Analogy (maybe not even an analogy): Suppose you have some humans who are NOT consequentialists. They are deontologists; they think that there are certain rules they just shouldn’t break, full stop, except in crazy circumstances maybe. They are running a business. Someone proposes the plan: “Aha, these pesky rules, how about we reframe what we are doing as a path through some space of nodes, and then brute search through the possible paths, and we commit beforehand to hiring contractors to carry out whatever steps this search turns up. That way we aren’t going to do anything immoral, all we are doing is subcontracting out to this search process + contractor setup.” Someone else: “Hmm, but isn’t that just a way to get around our constraints? Seems bad to me. We shouldn’t do that unless we have a way to also verify that the node-path doesn’t involve asking the contractor to break the rules.”
I expect such a system would run into subsystem alignment problems. Getting such a system also seems about as hard as designing a corrigible system, insofar as “don’t be deceptive” is analogous to “be neutral about humans pressing stop button.”

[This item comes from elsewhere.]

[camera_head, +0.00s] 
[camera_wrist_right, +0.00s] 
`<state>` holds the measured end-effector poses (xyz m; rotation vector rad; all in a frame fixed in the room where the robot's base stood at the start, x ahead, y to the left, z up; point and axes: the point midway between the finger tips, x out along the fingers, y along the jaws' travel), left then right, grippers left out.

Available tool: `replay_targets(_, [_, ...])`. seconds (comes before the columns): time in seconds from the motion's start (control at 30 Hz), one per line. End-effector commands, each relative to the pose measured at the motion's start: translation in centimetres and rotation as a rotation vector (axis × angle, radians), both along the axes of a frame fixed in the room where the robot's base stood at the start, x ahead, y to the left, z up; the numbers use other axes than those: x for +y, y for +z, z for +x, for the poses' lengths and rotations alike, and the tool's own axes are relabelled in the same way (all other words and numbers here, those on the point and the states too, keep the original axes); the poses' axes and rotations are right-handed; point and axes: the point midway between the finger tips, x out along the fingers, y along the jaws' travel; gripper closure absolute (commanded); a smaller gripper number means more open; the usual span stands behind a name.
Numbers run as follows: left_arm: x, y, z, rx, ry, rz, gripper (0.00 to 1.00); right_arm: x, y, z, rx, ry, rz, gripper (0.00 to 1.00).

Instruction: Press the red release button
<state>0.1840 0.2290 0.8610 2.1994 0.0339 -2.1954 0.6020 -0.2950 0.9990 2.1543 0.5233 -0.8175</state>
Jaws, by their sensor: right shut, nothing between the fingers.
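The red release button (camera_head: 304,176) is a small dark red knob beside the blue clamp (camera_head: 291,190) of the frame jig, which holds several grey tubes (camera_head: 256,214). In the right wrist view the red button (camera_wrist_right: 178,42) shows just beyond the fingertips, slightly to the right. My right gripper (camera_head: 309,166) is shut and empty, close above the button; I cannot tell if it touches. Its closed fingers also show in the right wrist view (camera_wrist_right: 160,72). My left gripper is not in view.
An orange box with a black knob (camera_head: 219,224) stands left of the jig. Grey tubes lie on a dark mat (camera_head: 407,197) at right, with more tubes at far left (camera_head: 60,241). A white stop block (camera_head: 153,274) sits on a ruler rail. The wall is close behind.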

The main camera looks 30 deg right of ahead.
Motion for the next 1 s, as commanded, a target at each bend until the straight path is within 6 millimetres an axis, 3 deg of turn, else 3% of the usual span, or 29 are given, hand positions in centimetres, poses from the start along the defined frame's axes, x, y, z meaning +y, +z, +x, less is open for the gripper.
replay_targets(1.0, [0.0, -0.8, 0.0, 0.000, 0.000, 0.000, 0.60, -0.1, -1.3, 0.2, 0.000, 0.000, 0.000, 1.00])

I think Steven Byrnes made my point but better: The intuition I was trying to get at is that it’s possible to have an intelligent system which is applying its intelligence to avoid deception, as well as applying intelligence to get local goals. So it wouldn’t be fair to characterize it as “rigorously search the solution space for things that work to solve this problem, but ignore solutions that classify as deception” but rather as “rigorously search the solution space for things that work to solve this problem without being deceptive” This system would be very well aware of the true fact that deception is useful for achieving local goals; however, it’s global goals would penalize deception and so deception is not useful for achieving its global goals. It might have a deception classifier which can be gamed, but ‘gaming the deception classifier’ would trigger the classifier and so the system would be actively applying its intelligence to reduce the probability that it ends up gaming the deception classifier—it would be thinking about ways to improve the classifier, it would be cautious about strategies (incl. super-rigorous searches through solution space) that seem likely to game the classifier, etc.

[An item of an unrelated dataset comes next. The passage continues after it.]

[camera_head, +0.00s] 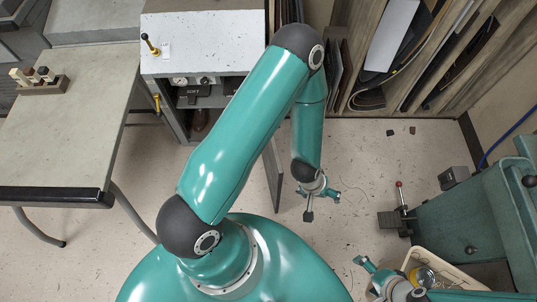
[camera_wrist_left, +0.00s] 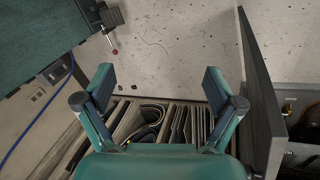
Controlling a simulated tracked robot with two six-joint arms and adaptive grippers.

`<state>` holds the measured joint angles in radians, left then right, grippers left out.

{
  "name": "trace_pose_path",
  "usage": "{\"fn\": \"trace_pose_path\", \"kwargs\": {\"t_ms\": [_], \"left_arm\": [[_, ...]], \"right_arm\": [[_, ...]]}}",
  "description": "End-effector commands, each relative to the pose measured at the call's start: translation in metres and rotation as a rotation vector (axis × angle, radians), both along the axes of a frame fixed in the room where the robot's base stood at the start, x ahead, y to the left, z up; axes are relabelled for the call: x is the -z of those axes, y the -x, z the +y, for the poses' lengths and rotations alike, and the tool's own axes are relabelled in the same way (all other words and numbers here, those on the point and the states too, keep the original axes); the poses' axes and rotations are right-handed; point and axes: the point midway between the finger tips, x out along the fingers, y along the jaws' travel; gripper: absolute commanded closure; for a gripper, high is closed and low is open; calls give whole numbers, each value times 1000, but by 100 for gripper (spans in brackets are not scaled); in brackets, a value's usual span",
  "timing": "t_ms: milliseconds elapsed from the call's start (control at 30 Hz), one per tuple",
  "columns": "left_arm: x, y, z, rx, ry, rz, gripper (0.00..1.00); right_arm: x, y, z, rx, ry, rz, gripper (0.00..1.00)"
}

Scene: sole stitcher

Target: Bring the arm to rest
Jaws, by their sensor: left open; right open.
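My left arm rises across the middle of the head view and bends down, so that its gripper (camera_head: 316,198) hangs over the bare floor. In the left wrist view that gripper (camera_wrist_left: 158,80) has its two teal fingers wide apart, with nothing between them but floor and the rack behind. My right gripper (camera_head: 374,276) shows at the lower right of the head view, beside a pale bin; it is open, and I see nothing held in it. Much of the right arm is out of the picture.
A grey panel (camera_wrist_left: 259,95) stands upright close to my left gripper. A teal machine (camera_head: 455,225) with a red-knobbed lever (camera_head: 400,195) stands at right, the bin (camera_head: 447,268) below it. A table (camera_head: 70,120) and cabinet (camera_head: 215,42) stand left; a sheet rack (camera_head: 400,90) stands behind.

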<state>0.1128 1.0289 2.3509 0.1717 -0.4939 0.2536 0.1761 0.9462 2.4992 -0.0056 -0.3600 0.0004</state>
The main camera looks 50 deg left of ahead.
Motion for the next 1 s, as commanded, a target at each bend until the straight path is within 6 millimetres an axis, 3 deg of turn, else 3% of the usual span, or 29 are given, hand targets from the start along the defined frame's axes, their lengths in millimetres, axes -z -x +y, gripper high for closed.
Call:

Analogy (maybe not even an analogy): Suppose you have some humans who are NOT consequentialists. They are deontologists; they think that there are certain rules they just shouldn’t break, full stop, except in crazy circumstances maybe. They are running a business. Someone proposes the plan: “Aha, these pesky rules, how about we reframe what we are doing as a path through some space of nodes, and then brute search through the possible paths, and we commit beforehand to hiring contractors to carry out whatever steps this search turns up. That way we aren’t going to do anything immoral, all we are doing is subcontracting out to this search process + contractor setup.” Someone else: “Hmm, but isn’t that just a way to get around our constraints? Seems bad to me. We shouldn’t do that unless we have a way to also verify that the node-path doesn’t involve asking the contractor to break the rules.”
Thanks for clarifying!
I expect such a system would run into subsystem alignment problems. Getting such a system also seems about as hard as designing a corrigible system, insofar as “don’t be deceptive” is analogous to “be neutral about humans pressing stop button.”
To be clear I’m not sure this is possible, it may be fundamentally confused.